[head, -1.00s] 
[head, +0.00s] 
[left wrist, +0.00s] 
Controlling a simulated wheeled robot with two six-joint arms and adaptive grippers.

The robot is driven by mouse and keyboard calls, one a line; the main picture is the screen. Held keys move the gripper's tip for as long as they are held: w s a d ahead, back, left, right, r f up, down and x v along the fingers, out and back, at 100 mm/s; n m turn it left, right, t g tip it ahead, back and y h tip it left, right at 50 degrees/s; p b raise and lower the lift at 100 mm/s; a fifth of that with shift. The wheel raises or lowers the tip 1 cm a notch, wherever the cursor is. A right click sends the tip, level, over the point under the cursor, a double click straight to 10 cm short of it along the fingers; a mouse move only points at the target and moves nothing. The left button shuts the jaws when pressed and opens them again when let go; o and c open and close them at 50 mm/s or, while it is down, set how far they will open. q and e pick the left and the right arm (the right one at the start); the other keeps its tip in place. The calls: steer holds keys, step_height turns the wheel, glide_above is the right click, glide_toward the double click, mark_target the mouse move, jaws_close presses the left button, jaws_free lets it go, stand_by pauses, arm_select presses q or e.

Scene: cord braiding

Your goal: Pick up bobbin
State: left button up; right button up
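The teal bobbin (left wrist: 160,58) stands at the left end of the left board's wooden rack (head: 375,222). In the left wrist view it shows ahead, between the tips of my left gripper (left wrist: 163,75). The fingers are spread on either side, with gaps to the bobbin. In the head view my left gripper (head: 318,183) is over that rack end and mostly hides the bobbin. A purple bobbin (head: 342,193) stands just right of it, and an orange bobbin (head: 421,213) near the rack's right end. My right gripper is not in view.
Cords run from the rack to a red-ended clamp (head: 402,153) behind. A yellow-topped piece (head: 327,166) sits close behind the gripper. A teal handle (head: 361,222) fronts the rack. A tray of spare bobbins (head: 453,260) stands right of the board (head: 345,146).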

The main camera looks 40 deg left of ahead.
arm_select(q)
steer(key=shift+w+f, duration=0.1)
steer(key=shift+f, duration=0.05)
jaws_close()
== == ==
## PROMPT
Where a line in the material above holds "robot", copy that line.

## RESPONSE TO THE EXERCISE
Controlling a simulated wheeled robot with two six-joint arms and adaptive grippers.
The robot is driven by mouse and keyboard calls, one a line; the main picture is the screen. Held keys move the gripper's tip for as long as they are held: w s a d ahead, back, left, right, r f up, down and x v along the fingers, out and back, at 100 mm/s; n m turn it left, right, t g tip it ahead, back and y h tip it left, right at 50 degrees/s; p b raise and lower the lift at 100 mm/s; a fifth of that with shift. The wheel raises or lowers the tip 1 cm a notch, wherever the cursor is. A right click sends the tip, level, over the point under the cursor, a double click straight to 10 cm short of it along the fingers; a mouse move only points at the target and moves nothing. The left button shuts the jaws when pressed and opens them again when let go; o and c open and close them at 50 mm/s or, while it is down, set how far they will open. q and e pick the left and the right arm (the right one at the start); the other keeps its tip in place. The calls: steer holds keys, step_height turns the wheel, glide_above is the right click, glide_toward the double click, mark_target the mouse move, jaws_close presses the left button, jaws_free lets it go, stand_by pauses, arm_select presses q or e.

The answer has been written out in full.